〈柴沼投資塾〉個別株⑤。配当もお楽しみの一つ
配信日: 2017.09.04 更新日: 2019.01.08
今回は、個別株を購入してから保有を続けるという前提でのお話です。今までですと、例えば前回のIPOであれば、上場前に手に入れて、上場して初値が付いた時点で売却してその差額を得る、とか、株主優待であれば、期末に会社の株主名簿に名前を載せておくことで、株主優待をゲットするとか、「会社を応援する」というより「儲ける」ということに主眼を置いていました。今回は、「保有し続ける」ことでいただける「配当」に着目して個別株投資をみていきたいと思います。
Text:柴沼直美(しばぬま なおみ)
CFP(R)認定者
大学を卒業後、保険営業に従事したのち渡米。MBAを修得後、外資系金融機関にて企業分析・運用に従事。出産・介護を機に現職。3人の子育てから教育費の捻出・方法・留学まで助言経験豊富。老後問題では、成年後見人・介護施設選び・相続発生時の手続きについてもアドバイス経験多数。現在は、FP業務と教育機関での講師業を行う。2017年6月より2018年5月まで日本FP協会広報スタッフ
http://www.caripri.com
本来は、「株主=保有する会社の応援団」
世知辛い世の中、どうしても「儲ける」「収益を上げる」という自分側の利益のための手段探しに翻弄しがちですが、本来の株式投資とは、その会社の株を保有することで「その会社の経営を応援する」という意味が強いのです。例えば、証券取引所に上場していない会社の株主になったことを想像してみてください。友人が会社を興しました。その友人に「株主になってほしい」と言われて合意するのは、株価が上昇して買う時の何倍もの値段で売却して差額で大きく儲ける、と思って出資するのではないですよね。おそらく友人の会社を応援したいという気持ちからではないでしょうか。

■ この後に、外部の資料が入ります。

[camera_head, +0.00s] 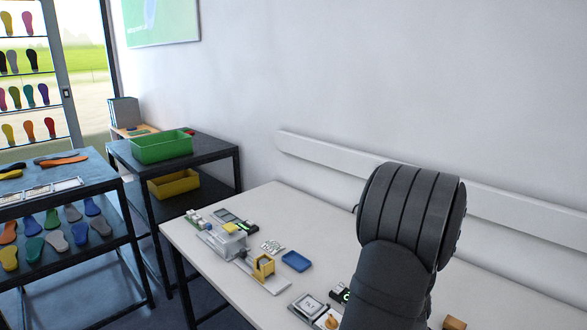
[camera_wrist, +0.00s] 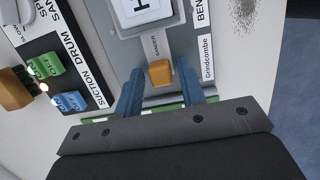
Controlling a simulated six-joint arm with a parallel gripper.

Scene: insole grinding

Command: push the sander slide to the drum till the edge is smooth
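In the wrist view, my gripper (camera_wrist: 161,68) is open, with its two blue fingers on either side of a small orange block (camera_wrist: 160,75). Narrow gaps show between the block and the fingers. The block sits on a grey plate (camera_wrist: 143,45), below a small white label too blurred to read surely; I cannot tell for certain that it is the sander slide. In the head view my gripper is hidden behind my arm. A panel marked SUCTION and DRUM (camera_wrist: 85,72) lies at the left in the wrist view. I cannot pick out the drum itself or any insole edge.
In the head view, the white table (camera_head: 225,283) holds a clear box (camera_head: 225,243), a yellow bracket (camera_head: 263,267) and a blue tray (camera_head: 296,261).

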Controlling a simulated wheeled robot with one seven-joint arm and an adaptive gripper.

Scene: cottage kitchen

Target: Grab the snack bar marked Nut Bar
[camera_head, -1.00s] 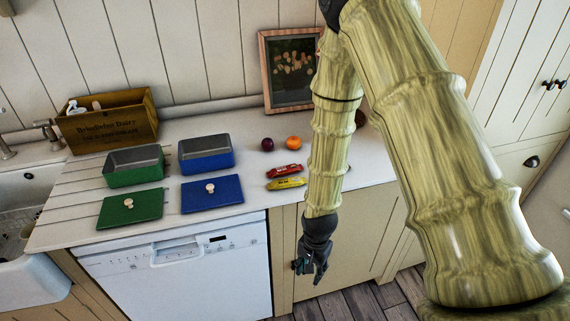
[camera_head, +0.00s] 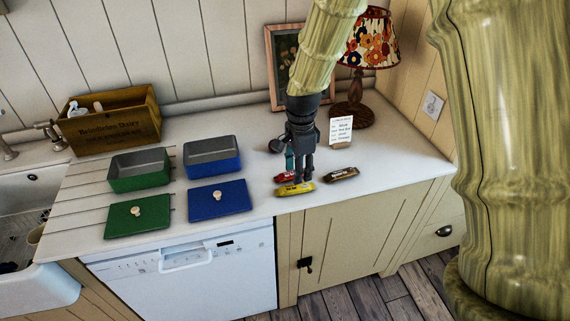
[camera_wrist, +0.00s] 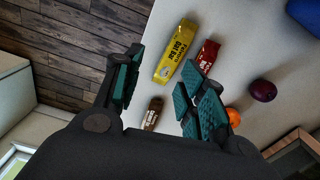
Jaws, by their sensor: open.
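Three snack bars lie on the white counter. The yellow bar (camera_head: 295,189) is nearest the front edge; its print in the wrist view (camera_wrist: 175,50) looks like "Oat Bar". The red bar (camera_head: 284,177) lies just behind it, partly hidden by my gripper in the head view; it also shows in the wrist view (camera_wrist: 209,54). The brown bar (camera_head: 341,174) lies to the right; in the wrist view (camera_wrist: 154,112) it shows between my fingers. I cannot read the red or brown labels. My gripper (camera_head: 301,177) is open and empty, pointing down above the bars; its fingers fill the wrist view (camera_wrist: 160,80).
A plum (camera_wrist: 263,90) and an orange (camera_wrist: 233,117) lie behind the bars. A note card (camera_head: 341,131) and lamp (camera_head: 352,113) stand behind right. Blue (camera_head: 212,170) and green (camera_head: 138,184) boxes with lids stand left. The counter's right end is clear.

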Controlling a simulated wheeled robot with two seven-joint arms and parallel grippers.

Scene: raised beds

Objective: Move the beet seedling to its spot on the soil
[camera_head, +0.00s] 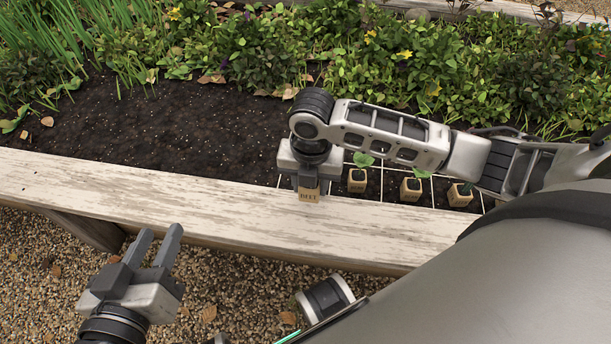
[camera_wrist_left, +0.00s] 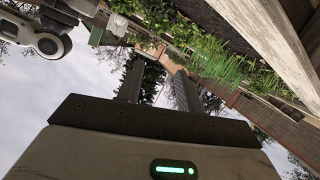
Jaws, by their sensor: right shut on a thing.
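The beet seedling's small tan pot (camera_head: 309,196), with a label that seems to read BEET, is in my right gripper (camera_head: 310,184). The gripper is shut on it and points down near the bed's front board. The gripper hides the plant's top, and I cannot tell whether the pot touches anything. The dark soil (camera_head: 190,130) lies bare to the left; white grid lines mark it around the right arm. My left gripper (camera_head: 158,236) is open and empty over the gravel, in front of the board. Its spread fingers also show in the left wrist view (camera_wrist_left: 157,80).
Three other potted seedlings stand in the grid to the right: one near the gripper (camera_head: 357,180), a middle one (camera_head: 411,188) and a right one (camera_head: 460,194). The whitewashed board (camera_head: 180,205) edges the bed. Dense green plants (camera_head: 430,65) fill the back.

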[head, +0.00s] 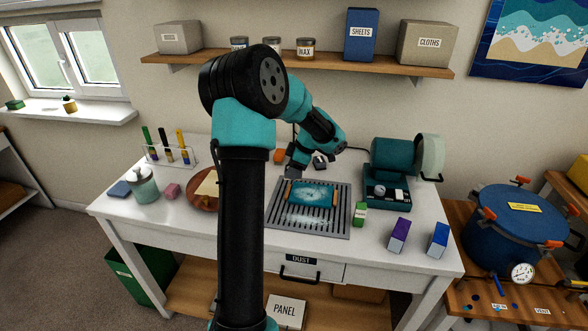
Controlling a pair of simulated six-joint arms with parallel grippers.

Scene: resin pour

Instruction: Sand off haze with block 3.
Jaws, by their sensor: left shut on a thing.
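A teal panel with whitish haze (312,194) lies on a grey slotted grate (337,223) in the middle of the white table, with orange-brown pieces at its two ends. My left gripper (296,170) is just above the panel's back left edge. It is shut on a thing too hidden to make out. A green-and-white block (360,214) stands right of the grate, a purple one (400,234) and a blue one (438,239) farther right. Their numbers are too small to read. My right gripper is not in view.
White dust (306,219) lies on the grate's front. A teal machine (388,177) stands at the back right. A blue pot (505,238) stands beyond the table's right edge.

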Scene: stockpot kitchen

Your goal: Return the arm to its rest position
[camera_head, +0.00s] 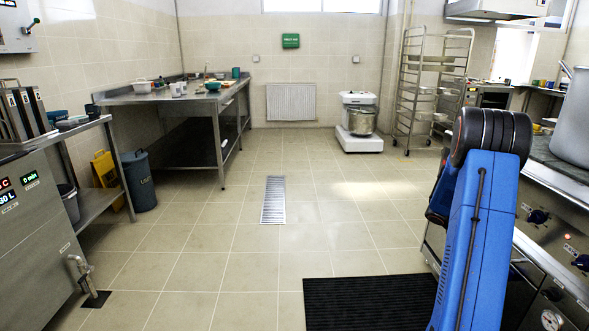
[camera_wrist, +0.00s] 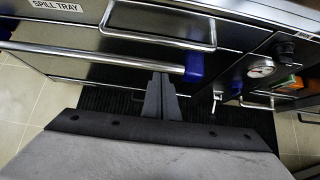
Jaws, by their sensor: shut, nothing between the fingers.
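My arm (camera_head: 478,225) shows in the head view as a blue link with a dark joint at its top, at the right beside the stove. My gripper is out of sight in the head view. In the wrist view my gripper (camera_wrist: 161,92) is shut and empty, its two dark fingers side by side. The fingers point toward the steel oven front, close to a horizontal bar handle (camera_wrist: 95,53). Whether they touch it cannot be told.
A stove (camera_head: 540,215) with knobs and a large pot (camera_head: 575,125) stands at the right. A black mat (camera_head: 365,303) lies on the floor. A steel table (camera_head: 165,97) and a mixer (camera_head: 359,122) stand at the back. The middle floor with its drain (camera_head: 273,200) is clear.

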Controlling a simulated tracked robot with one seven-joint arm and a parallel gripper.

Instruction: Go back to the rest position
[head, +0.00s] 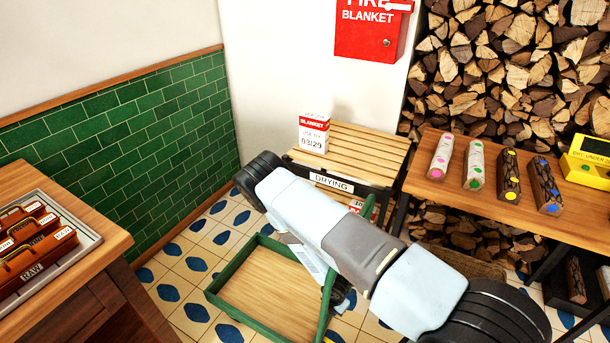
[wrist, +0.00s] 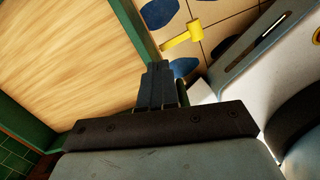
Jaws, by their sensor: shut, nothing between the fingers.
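My gripper (wrist: 158,72) shows in the wrist view with its two dark fingers together and nothing between them. It is over the edge of a green-framed wooden tray (wrist: 75,50), whose bare wooden floor fills the left of that view. In the head view my pale arm stretches from the lower right towards the middle and covers part of this tray (head: 262,290).
A slatted drying rack (head: 360,145) holds a white-and-red blanket box (head: 313,135). Patterned floor shows between.

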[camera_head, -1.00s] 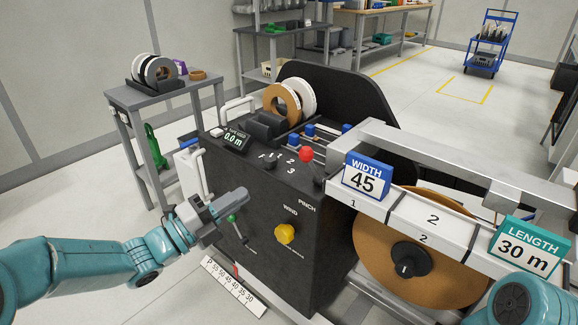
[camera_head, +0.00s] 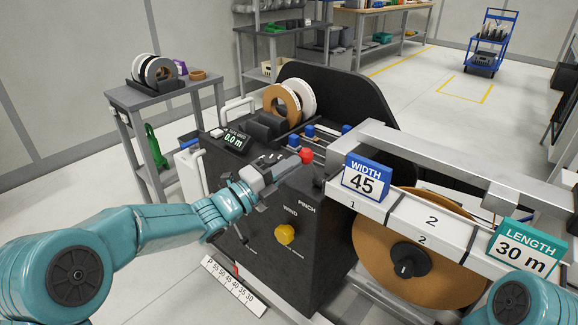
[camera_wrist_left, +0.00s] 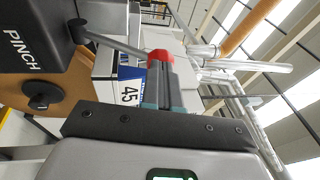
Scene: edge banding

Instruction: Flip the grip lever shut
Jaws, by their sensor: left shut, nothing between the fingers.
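A lever with a red ball knob (camera_head: 306,155) sticks out near the top front edge of the black machine (camera_head: 330,220), above the word PINCH. It also shows in the left wrist view, where its red knob (camera_wrist_left: 158,56) sits at the fingertips and its grey rod runs left to a black pivot. My left gripper (camera_head: 297,161) is shut and empty, its tips at or touching the knob; contact is unclear. A second lever (camera_head: 241,235) lower on the front panel is partly hidden by my left wrist. Which lever is named grip cannot be read. My right gripper is out of view.
A yellow knob (camera_head: 285,234) sits on the front panel. The blue WIDTH 45 sign (camera_head: 366,178) stands close right of the red knob, on a white rail. A large brown roll (camera_head: 430,270) hangs below. A grey side table (camera_head: 160,92) stands at the left.

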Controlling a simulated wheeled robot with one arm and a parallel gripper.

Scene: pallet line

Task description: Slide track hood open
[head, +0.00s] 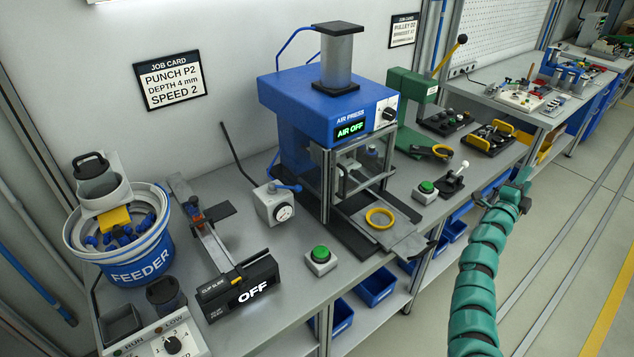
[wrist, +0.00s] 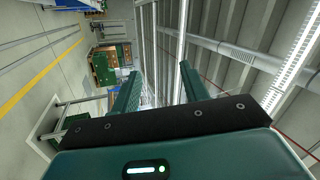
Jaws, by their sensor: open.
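A sloping metal track (head: 215,244) runs from beside the blue feeder bowl (head: 140,262) down to a black clip slide box (head: 240,290) reading OFF. A flat dark plate (head: 219,211) lies by the track's upper part, next to a small red and blue piece on the track. I cannot tell for certain which part is the hood or whether it is open. My gripper (head: 520,182) is at the end of the green arm at the right, over the aisle, far from the track. In the wrist view my gripper (wrist: 160,88) has its two fingers apart with nothing between them.
A blue air press (head: 320,105) reading AIR OFF stands mid-bench, with a yellow ring (head: 379,219) on its front plate. A green button box (head: 320,260) and a dial box (head: 276,205) stand between press and track. The aisle floor at right is clear.

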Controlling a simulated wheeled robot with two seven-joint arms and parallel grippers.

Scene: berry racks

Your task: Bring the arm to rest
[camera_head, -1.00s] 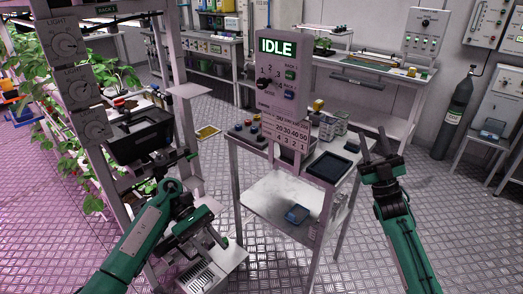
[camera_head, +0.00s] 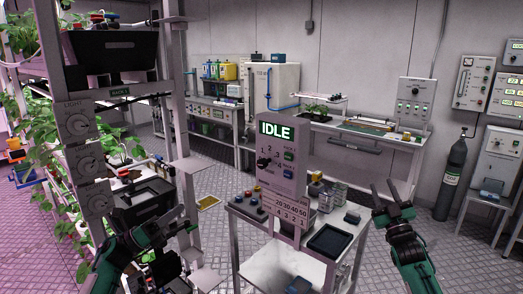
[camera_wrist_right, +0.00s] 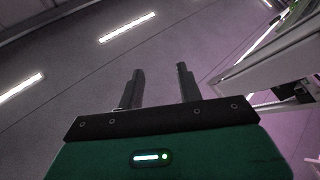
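My right arm is raised on the right of the head view, green with a dark gripper (camera_head: 390,192). Its two fingers point up and stand apart with nothing between them. In the right wrist view the same gripper (camera_wrist_right: 160,76) shows two dark parallel fingers with an empty gap. My left arm comes in low on the left, and its dark gripper (camera_head: 184,226) is near the lower part of the plant rack. Its fingers blend into the dark parts behind them, so I cannot tell whether they are open.
A control stand (camera_head: 281,172) reading IDLE rises from a small trolley (camera_head: 248,212) between my arms. The plant rack (camera_head: 172,100) with light dials is on the left. A gas cylinder (camera_head: 453,175) and a bench (camera_head: 352,141) stand behind. Floor is clear around my right gripper.

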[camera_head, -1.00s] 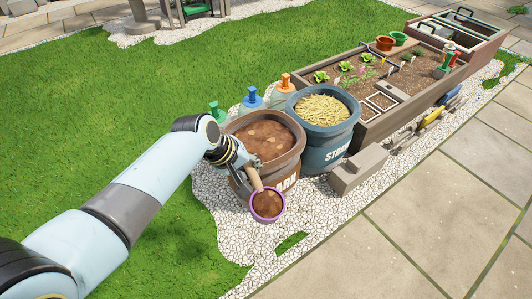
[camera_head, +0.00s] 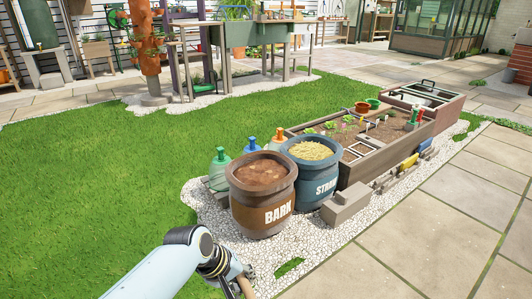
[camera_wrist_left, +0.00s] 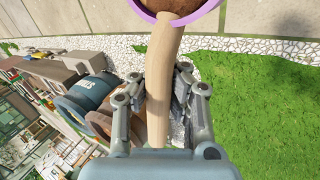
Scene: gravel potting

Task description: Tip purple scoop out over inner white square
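My left gripper (camera_head: 240,276) is at the bottom edge of the head view, in front of the bark pot. In the left wrist view, its fingers (camera_wrist_left: 172,88) are shut around the pale wooden handle of the purple scoop (camera_wrist_left: 188,19). The scoop's purple rim is at the top of that view, with brown bark inside it, partly cut off. In the head view the scoop's bowl is below the frame. White square frames (camera_head: 362,150) lie on the soil of the wooden planter bed; the inner one is hard to make out. My right gripper is not in view.
The brown bark pot (camera_head: 262,215) and blue straw pot (camera_head: 323,186) stand between my gripper and the planter bed (camera_head: 402,147). Concrete blocks (camera_head: 346,206) sit beside the straw pot. Bottles (camera_head: 220,168) stand behind the pots. Paving at right is clear.

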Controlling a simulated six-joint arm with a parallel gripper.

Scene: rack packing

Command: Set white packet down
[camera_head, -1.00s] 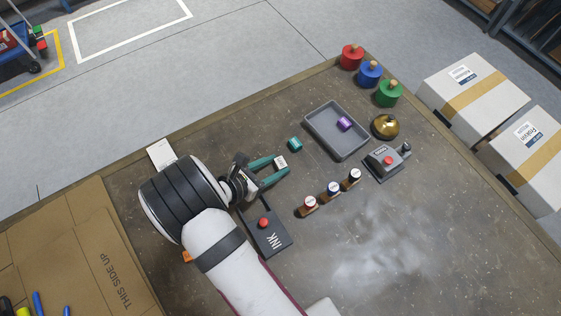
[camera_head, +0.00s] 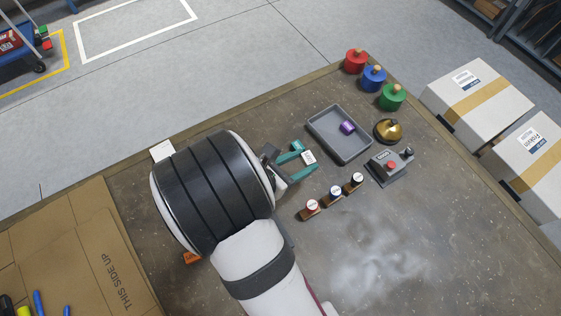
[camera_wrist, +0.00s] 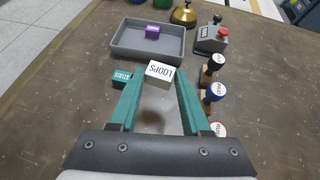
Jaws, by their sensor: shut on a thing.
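The white packet (camera_wrist: 159,73), marked LOOPS, sits between the teal fingertips of my gripper (camera_wrist: 157,84) in the wrist view. My gripper is shut on it. In the head view the packet (camera_head: 309,157) shows at the tips of my gripper (camera_head: 304,158), left of the grey tray (camera_head: 312,128). The packet is outside the tray, in front of its near edge in the wrist view. I cannot tell whether it touches the table. A purple packet (camera_head: 347,127) lies in the tray. A teal packet (camera_wrist: 122,79), marked STUDS, is beside my left finger.
Three stamps with red (camera_head: 311,204), blue (camera_head: 335,190) and black (camera_head: 357,179) tops stand to the right of my gripper. A brass bell (camera_head: 387,130) and a grey device with a red button (camera_head: 390,166) stand right of the tray. Coloured weights (camera_head: 373,78) line the far edge.

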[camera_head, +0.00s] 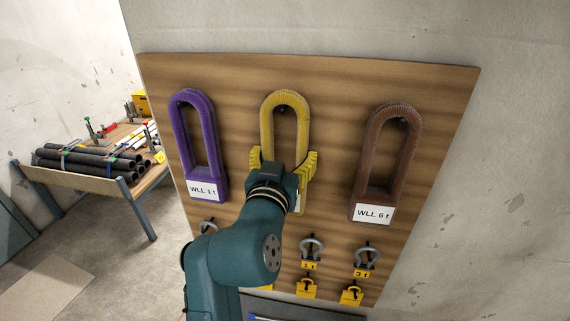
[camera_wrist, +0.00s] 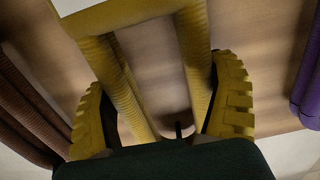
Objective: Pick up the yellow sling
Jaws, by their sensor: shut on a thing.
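The yellow sling (camera_head: 284,103) hangs as a loop on the wooden board, between a purple and a brown sling. My gripper (camera_head: 283,165) is at the lower part of the yellow sling, with its yellow ribbed fingers on either side of it. In the wrist view, the two legs of the yellow sling (camera_wrist: 197,62) run between the fingers of my gripper (camera_wrist: 163,105), which is shut on them. My gripper and wrist hide most of the sling's lower end and label in the head view.
The purple sling (camera_head: 196,138), labelled WLL 1 t, hangs left. The brown sling (camera_head: 385,155), labelled WLL 6 t, hangs right. Shackles (camera_head: 311,249) and yellow tags (camera_head: 306,288) hang below on the board (camera_head: 335,85). A workbench (camera_head: 85,181) with dark pipes (camera_head: 85,163) stands far left.

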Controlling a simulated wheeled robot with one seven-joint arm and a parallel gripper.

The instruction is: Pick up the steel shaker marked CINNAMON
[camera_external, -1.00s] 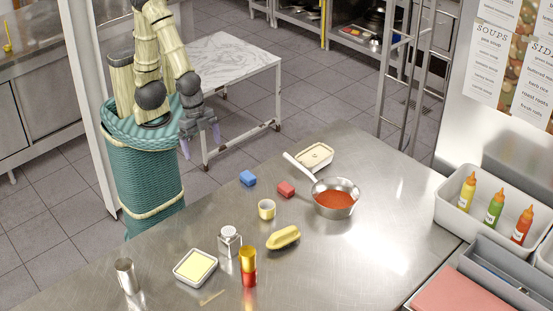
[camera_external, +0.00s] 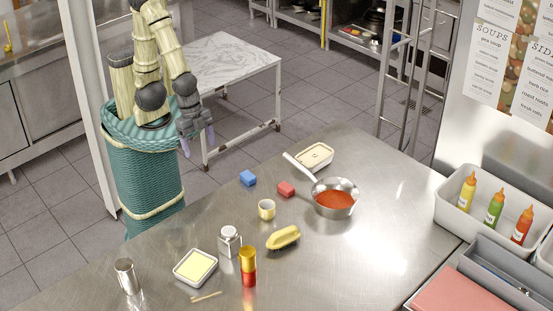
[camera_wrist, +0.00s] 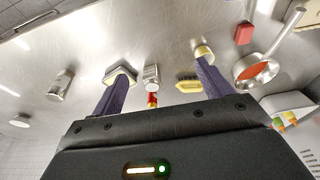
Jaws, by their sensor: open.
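Two steel containers stand on the steel counter (camera_external: 350,265), and I cannot read a CINNAMON mark on either. One is a plain steel cylinder (camera_external: 126,276) at the front left; it also shows in the wrist view (camera_wrist: 60,86). The other is a squarish silver shaker with a rounded top (camera_external: 229,242), between the butter tub and the yellow brush; it also shows in the wrist view (camera_wrist: 151,77). My gripper (camera_external: 198,144) is open and empty, beyond the counter's far left edge and well apart from both. Its two dark fingers (camera_wrist: 162,70) show in the wrist view.
Around the squarish shaker are a butter tub (camera_external: 194,268), a red-and-yellow bottle (camera_external: 248,267), a yellow brush (camera_external: 284,237) and a small cup (camera_external: 266,209). A long-handled pan of red sauce (camera_external: 335,197) stands farther right. Bare counter lies at the front right.

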しかし、会社が大きくなって独り歩きを始めると、会社の株が「会社を応援する応援団の印」から「収益のもと」という金融商品になって、発行した会社の「大きく成長させて社会に貢献する」という思いから遠くはなれてしまいます。ましてやパソコンやスマホで簡単に株の売り買いができるようになっているので、経営者の思いはますます見えづらくなってしまいますね。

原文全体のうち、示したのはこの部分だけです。